Posted by Editors in
In-House News on Friday, November 21. 2008
Steve Coll - whose book on the Bin Laden family we plugged - laments the 'end of civilisation' on his The New Yorker blog:
Before takeoff, as usual, I had thumbed through my email on my BlackBerry. As the in-flight wireless signal popped up on my laptop (fourteen dollars, including tax) I remembered all of what was left undone and decided to sign up.
[...]
I note that the Very Important Book, whose last hundred pages I had expected to finish before landing, sits tucked into the seatback pocket in front of me, in no particular danger of being read. My mission now is not to forget about it altogether and leave it on the airplane.
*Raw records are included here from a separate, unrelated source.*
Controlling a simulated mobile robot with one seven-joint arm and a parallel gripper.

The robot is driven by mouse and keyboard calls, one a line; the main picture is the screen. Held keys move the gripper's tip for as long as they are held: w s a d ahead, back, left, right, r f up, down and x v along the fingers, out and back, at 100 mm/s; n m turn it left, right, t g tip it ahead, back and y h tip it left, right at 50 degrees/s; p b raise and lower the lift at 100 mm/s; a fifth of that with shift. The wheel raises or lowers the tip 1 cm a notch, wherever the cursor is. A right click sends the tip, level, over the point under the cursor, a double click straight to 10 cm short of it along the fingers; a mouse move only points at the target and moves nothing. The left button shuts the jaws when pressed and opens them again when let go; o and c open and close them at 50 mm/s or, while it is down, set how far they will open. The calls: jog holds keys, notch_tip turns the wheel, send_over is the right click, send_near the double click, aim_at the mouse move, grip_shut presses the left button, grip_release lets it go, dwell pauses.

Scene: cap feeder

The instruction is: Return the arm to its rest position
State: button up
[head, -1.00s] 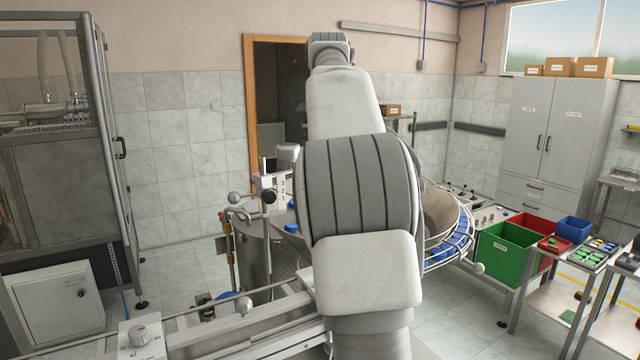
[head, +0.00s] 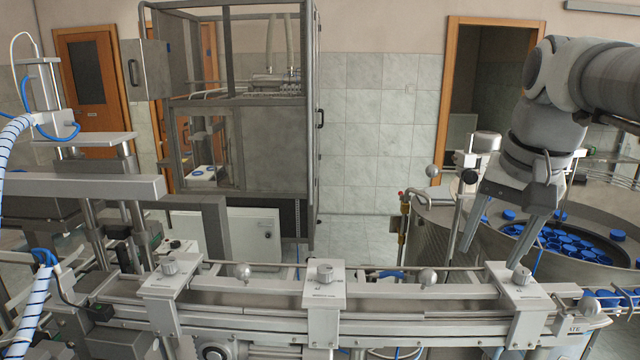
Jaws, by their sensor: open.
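My gripper (head: 492,256) is in the right part of the head view, at the end of my grey arm, which comes in from the right edge. It points down with its two long fingers spread apart and nothing between them. It appears in front of the left side of the round metal feeder bowl (head: 440,237), above the rail of the conveyor. Blue caps (head: 565,243) lie loose in the bowl, to the right of the fingers. My arm and gripper hide part of the bowl's rim.
A conveyor (head: 420,311) with clamp blocks and round knobs runs across the front. A capping station with blue hoses (head: 20,135) stands at the left. A framed metal cabinet (head: 275,150) stands behind. Tiled floor (head: 350,232) shows free between cabinet and bowl.

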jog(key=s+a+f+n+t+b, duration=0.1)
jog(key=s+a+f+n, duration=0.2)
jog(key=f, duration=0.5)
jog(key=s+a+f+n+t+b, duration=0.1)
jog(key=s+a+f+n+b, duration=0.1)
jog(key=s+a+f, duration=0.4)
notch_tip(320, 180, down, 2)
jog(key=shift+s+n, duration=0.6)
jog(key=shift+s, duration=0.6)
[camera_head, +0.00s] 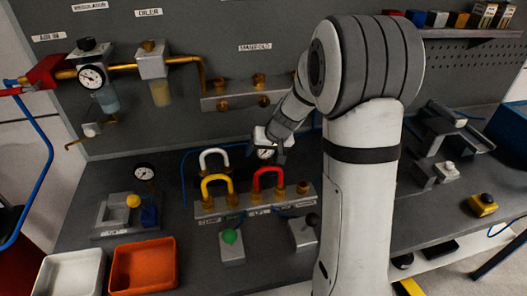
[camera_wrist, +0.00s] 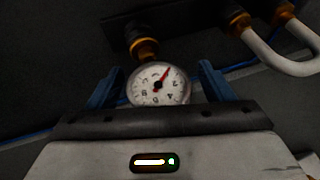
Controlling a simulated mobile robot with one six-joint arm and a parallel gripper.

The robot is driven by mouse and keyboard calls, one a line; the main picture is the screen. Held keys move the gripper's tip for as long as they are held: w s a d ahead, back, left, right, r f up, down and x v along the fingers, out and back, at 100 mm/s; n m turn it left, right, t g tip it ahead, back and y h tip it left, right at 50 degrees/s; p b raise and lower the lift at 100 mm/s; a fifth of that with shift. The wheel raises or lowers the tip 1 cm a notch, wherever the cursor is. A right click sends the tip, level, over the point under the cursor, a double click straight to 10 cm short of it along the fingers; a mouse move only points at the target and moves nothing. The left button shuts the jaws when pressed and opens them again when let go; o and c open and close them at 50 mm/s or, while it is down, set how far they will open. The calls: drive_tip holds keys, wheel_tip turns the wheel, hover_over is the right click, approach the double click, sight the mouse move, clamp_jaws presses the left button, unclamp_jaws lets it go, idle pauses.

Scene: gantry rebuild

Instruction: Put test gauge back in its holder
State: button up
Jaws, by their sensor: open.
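A round gauge (camera_wrist: 158,84) with a white dial and red needle sits between the two blue fingers of my gripper (camera_wrist: 158,76) in the wrist view. The fingers are apart, and I see a gap on each side of the dial. A brass fitting (camera_wrist: 145,48) shows right behind the gauge; I cannot tell whether they are joined. In the head view the same dial (camera_head: 265,153) shows at my gripper (camera_head: 272,146), above the bench. Another small gauge (camera_head: 144,172) stands at the left rear of the bench. I cannot tell which fixture is the holder.
A manifold (camera_head: 240,101) and a regulator gauge (camera_head: 92,77) are on the back panel. A white tray (camera_head: 72,255) and an orange tray (camera_head: 143,241) lie front left.

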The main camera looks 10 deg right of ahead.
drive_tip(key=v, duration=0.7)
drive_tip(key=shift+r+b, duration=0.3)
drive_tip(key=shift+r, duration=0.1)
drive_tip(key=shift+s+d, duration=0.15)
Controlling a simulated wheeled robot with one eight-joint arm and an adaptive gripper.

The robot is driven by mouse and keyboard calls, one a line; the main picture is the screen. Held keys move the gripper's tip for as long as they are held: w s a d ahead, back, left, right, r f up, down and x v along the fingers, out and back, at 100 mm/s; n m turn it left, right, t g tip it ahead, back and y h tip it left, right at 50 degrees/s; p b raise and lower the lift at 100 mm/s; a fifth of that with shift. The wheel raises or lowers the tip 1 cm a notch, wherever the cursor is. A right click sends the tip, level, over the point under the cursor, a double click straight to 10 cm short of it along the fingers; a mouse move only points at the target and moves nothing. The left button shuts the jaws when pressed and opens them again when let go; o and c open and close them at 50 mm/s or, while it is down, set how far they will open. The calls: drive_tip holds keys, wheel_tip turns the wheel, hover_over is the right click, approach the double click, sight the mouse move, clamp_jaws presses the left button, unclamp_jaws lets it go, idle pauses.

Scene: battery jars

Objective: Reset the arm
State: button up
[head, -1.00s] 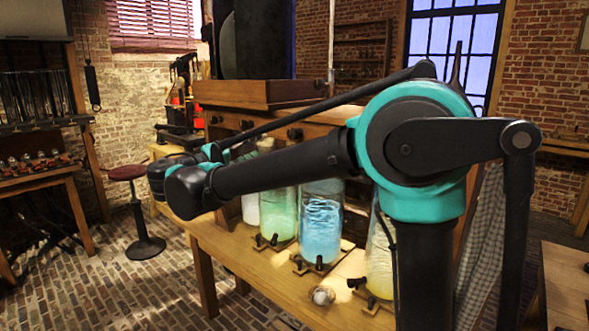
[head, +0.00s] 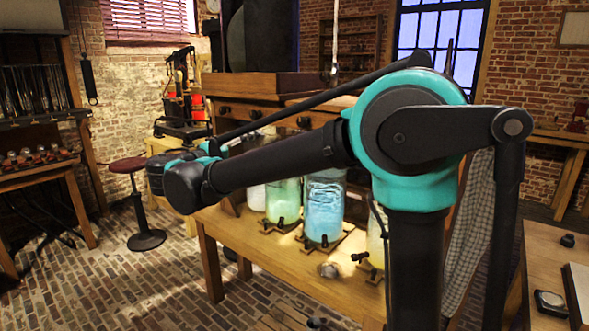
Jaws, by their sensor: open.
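My arm (head: 270,165) stretches from its teal shoulder at the right across the picture to the left. Its dark far end (head: 182,187) is folded in the air over the floor, left of the wooden table (head: 262,262). My gripper's fingers do not show, so I cannot see its jaws. On the table are a green jar (head: 284,200), a blue jar (head: 324,208) and a pale yellow jar (head: 375,242), partly hidden by my arm. A whitish jar (head: 256,197) stands at the left end, mostly hidden behind my arm.
A small round object (head: 329,270) lies near the table's front edge. A red-topped stool (head: 128,165) stands at the left on open brick floor. A side table (head: 545,250) at the right holds small dark items. A workbench (head: 40,172) is at the far left.

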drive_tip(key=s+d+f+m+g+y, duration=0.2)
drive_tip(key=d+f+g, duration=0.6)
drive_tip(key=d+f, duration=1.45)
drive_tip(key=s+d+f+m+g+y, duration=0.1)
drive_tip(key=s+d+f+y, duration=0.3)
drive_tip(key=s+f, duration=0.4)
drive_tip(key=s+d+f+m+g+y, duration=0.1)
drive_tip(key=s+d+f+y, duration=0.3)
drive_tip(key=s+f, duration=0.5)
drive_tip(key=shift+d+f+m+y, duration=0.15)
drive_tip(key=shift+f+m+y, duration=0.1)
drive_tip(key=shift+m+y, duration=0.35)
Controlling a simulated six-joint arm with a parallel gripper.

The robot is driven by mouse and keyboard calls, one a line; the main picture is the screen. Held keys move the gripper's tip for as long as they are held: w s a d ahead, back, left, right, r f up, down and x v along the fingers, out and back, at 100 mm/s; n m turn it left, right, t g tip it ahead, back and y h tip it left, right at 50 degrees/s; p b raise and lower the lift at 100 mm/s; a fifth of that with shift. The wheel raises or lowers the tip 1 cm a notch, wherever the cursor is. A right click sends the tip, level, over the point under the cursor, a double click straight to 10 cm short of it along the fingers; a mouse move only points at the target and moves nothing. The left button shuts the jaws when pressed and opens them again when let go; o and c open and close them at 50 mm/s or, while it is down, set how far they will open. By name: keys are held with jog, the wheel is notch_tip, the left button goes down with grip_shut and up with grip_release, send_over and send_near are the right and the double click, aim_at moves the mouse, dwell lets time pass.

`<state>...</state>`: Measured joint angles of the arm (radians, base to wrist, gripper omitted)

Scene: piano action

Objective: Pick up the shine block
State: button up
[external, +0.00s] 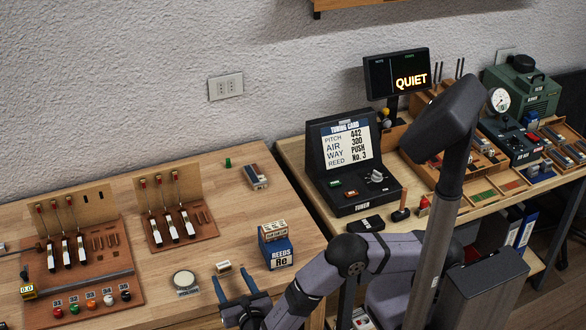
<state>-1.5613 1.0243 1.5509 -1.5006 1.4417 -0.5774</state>
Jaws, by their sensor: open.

These airliner tubes, with their confined hours-long intervals, had been a last refuge from the grid, a sort of enforced library reading room. Those of us in the bound-and-printed intellectual-property creation racket had best reconsider tweeting.
Sound familiar?
When I review my yearly Christmas reading - it is, again, the season - the Worldchanging book from last year sits in the shelf as an occassional reference, while I'm due for a third start-over of Against the Day, a novel I received two years ago. Both wonderful books, but not the type to easily read from cover to cover (I did manage a number of shorter books in between). A dismal record. This year, the reading will be somewhat less... liberal as I've settled on Drezner's 'All Politics is Global'.